Stated goal
Gather every line from the entries below that includes "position".

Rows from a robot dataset
■ ■ ■ ■ ■ ■ ■
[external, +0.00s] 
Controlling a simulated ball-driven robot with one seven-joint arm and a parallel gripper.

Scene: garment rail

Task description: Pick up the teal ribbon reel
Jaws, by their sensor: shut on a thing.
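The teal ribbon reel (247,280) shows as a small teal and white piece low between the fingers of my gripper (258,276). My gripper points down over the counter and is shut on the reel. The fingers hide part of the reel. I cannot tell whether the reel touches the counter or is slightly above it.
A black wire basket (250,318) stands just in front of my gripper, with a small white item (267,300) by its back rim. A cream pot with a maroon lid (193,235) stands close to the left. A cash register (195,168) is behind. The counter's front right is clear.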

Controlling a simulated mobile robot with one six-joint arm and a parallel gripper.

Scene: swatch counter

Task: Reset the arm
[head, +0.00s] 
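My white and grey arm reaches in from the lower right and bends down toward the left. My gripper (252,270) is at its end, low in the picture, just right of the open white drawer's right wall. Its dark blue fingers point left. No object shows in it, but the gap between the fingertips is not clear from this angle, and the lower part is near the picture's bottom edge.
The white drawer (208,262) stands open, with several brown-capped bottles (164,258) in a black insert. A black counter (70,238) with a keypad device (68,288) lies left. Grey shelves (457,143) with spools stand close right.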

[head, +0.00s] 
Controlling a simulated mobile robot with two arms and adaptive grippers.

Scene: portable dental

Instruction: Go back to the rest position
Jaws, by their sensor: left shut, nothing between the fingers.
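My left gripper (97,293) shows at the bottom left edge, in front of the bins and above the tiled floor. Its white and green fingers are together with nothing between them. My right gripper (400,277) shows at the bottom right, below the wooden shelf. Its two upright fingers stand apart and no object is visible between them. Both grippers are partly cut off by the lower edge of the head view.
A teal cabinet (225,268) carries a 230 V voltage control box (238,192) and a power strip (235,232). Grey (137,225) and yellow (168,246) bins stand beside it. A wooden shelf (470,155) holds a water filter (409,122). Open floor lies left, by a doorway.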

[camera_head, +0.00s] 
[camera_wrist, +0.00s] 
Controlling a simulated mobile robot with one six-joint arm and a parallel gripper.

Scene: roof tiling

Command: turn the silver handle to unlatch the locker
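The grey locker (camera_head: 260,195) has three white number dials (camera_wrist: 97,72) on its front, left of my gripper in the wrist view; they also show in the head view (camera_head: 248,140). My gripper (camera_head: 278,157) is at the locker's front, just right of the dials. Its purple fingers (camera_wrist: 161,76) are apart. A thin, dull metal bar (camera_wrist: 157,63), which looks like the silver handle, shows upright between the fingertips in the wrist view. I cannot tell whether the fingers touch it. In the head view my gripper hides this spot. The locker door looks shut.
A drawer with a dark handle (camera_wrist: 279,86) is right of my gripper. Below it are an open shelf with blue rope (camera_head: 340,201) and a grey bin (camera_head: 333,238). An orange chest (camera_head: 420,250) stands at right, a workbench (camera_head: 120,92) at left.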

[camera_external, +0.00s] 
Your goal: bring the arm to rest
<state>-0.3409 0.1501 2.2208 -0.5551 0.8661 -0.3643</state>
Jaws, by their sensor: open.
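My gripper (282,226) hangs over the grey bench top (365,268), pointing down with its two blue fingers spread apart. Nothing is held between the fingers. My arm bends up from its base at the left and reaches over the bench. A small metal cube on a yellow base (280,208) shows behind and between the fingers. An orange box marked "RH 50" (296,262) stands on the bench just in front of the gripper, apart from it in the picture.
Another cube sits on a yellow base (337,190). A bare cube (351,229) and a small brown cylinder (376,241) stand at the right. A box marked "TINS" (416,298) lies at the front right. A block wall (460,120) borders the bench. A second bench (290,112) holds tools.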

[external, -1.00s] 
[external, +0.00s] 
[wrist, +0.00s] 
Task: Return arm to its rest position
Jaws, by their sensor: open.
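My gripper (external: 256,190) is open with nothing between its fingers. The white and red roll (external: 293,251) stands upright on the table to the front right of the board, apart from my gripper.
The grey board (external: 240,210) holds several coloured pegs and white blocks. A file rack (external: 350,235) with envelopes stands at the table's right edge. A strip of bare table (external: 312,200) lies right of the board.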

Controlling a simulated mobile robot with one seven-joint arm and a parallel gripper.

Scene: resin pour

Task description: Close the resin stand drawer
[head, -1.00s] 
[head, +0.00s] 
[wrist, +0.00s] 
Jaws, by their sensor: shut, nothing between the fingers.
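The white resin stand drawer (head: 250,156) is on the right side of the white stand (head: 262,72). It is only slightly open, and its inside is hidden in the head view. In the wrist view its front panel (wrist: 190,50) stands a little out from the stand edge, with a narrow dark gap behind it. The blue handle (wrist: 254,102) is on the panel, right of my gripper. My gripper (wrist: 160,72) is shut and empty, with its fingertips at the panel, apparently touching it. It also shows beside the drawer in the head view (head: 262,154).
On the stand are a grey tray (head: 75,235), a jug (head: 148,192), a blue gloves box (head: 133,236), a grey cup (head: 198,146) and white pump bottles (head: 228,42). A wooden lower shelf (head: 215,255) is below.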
■ ■ ■ ■ ■ ■ ■
Solution to this problem
Instruction: Go back to the rest position
Task: Return arm to its rest position

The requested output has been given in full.